Abstract

The spatial configuration of the Antarctic ice sheet has fluctuated widely during the Late Quaternary, primarily in response to climate and sea-level forcings. Ice core time-series have long been used as proxy climate records for the Antarctic ice sheet surface and polar atmosphere, and there has been a major multinational effort to drill ice cores on or near the summit of ice domes to retrieve the longest possible records. The annual layering of ice accumulation has afforded high resolution proxy climate records on annual to decadal intervals, spanning a few hundred to hundreds of thousands of years. These time-series have also detailed the changes in the ice sheet surface elevation and dynamics, particularly since the transition from glacial to Holocene climate. However, ice sheet sensitivity to external forcings and the associated fluctuations in ice volume are probably best researched around the ice sheet's margins.

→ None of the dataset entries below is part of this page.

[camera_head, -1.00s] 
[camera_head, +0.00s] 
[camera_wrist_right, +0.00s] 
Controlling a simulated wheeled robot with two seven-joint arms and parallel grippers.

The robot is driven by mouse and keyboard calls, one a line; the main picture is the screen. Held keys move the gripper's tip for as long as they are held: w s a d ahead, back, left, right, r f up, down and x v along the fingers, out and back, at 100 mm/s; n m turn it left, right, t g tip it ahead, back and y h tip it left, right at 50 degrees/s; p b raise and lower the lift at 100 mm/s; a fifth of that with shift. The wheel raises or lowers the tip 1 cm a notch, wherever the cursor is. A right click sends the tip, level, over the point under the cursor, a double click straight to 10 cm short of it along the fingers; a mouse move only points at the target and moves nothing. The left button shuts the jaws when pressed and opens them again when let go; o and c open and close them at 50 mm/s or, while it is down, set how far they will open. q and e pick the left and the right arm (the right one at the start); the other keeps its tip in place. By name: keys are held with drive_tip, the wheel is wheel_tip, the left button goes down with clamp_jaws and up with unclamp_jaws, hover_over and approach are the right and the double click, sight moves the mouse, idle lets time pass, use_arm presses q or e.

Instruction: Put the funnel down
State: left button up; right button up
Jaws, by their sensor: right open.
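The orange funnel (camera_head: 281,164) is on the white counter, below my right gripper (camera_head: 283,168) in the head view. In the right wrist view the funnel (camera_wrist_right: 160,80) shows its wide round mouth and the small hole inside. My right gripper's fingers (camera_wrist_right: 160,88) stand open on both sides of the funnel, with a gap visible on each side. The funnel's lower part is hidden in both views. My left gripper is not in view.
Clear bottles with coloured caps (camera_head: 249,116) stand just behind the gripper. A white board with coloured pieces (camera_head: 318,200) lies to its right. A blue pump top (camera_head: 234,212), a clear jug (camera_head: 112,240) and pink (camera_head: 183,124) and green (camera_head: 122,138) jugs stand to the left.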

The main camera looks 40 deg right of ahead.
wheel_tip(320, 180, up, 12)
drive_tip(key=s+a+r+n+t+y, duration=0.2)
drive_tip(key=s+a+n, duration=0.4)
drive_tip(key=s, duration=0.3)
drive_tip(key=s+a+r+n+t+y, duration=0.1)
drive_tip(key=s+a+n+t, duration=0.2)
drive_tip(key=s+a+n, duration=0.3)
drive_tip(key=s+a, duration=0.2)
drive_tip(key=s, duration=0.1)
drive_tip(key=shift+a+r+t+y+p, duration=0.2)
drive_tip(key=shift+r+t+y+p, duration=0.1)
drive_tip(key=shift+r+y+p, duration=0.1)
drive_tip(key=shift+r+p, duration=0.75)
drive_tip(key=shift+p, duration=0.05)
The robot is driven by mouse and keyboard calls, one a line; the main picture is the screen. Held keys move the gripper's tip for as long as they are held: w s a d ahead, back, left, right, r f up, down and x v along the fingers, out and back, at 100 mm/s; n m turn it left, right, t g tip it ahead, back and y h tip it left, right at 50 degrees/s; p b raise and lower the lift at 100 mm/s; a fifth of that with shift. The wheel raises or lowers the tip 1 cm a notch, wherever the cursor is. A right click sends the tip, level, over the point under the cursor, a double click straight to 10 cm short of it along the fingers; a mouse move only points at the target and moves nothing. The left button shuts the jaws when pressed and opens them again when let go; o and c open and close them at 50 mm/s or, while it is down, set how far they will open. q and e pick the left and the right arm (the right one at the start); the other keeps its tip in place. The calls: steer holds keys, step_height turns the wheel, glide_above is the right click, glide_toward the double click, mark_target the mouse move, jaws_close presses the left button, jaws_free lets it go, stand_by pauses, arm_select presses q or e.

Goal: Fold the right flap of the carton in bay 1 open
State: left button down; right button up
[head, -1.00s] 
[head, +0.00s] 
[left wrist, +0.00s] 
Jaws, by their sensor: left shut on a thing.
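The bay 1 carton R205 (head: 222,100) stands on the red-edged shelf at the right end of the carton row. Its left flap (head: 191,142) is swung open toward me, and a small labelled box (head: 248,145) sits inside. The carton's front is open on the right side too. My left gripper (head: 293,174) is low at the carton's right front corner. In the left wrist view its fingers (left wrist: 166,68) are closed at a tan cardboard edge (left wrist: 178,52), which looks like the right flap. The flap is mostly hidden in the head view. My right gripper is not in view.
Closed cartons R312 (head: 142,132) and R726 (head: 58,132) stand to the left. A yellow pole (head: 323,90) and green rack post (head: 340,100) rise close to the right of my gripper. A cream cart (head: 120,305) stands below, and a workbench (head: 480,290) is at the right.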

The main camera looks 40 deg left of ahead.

The sedimentary record in these circumAntarctic margins holds the key to our unravelling of past and future responses of the Antarctic ice sheet and circumpolar oceans to climate and environmental change, including: fluctuations in ice volume; the distribution of ice shelves; the production of Antarctic bottom water; the variability in the fast ice and pack ice characteristics; biogeochemical cycling and marine productivity; and the evolutionary response of marine and terrestrial species and ecosystems.